### Exercise task
Print the material below exactly as it stands, please, from its first line to the line holding "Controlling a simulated", with no pictures.

### Given material
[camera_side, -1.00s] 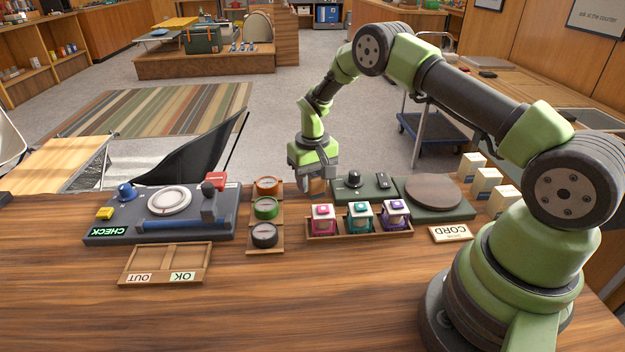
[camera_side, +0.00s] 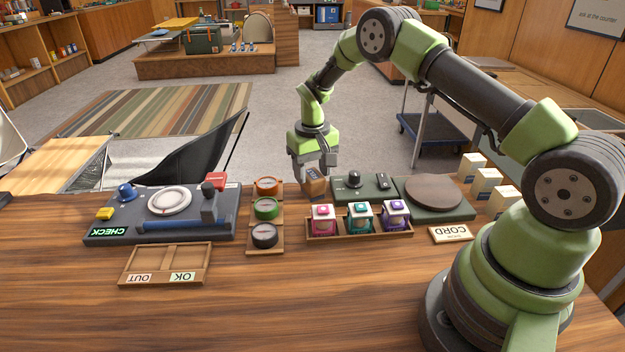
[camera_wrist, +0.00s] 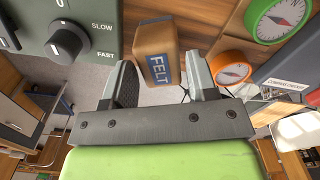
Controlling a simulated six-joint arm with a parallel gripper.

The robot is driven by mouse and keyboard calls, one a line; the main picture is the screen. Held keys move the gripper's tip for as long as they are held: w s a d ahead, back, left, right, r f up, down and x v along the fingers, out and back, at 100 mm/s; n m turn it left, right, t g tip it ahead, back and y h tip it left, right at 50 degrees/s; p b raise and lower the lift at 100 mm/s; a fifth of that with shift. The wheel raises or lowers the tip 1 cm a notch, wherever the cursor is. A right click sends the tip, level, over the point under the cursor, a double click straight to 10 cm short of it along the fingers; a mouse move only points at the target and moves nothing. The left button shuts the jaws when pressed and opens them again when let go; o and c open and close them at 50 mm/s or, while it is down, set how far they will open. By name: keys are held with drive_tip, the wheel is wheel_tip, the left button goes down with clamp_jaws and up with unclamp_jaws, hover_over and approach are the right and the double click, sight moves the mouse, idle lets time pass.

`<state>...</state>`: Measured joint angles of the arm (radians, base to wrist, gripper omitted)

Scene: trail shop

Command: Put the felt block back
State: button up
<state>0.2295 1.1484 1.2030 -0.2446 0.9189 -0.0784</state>
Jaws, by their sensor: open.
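The felt block (camera_side: 315,185) is a small brown block with a dark label. It stands at the far edge of the counter, left of the dark green machine with the knob. In the wrist view the block (camera_wrist: 157,40) shows a blue label reading FELT. My gripper (camera_side: 313,170) is open just above and around the top of the block. In the wrist view the fingers of my gripper (camera_wrist: 160,75) are spread wide, with the block beyond and between their tips and gaps at the sides. The block's underside is hidden.
The green machine (camera_side: 358,190) with a round plate (camera_side: 433,190) is right. A CHECK board (camera_side: 120,233) and a sorting tray (camera_side: 165,278) lie left. Front counter is clear.

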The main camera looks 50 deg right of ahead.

### Solution to this task
[camera_side, -1.00s] 
[camera_side, +0.00s] 
[camera_wrist, +0.00s] 
Controlling a simulated six-joint arm with a parallel gripper.

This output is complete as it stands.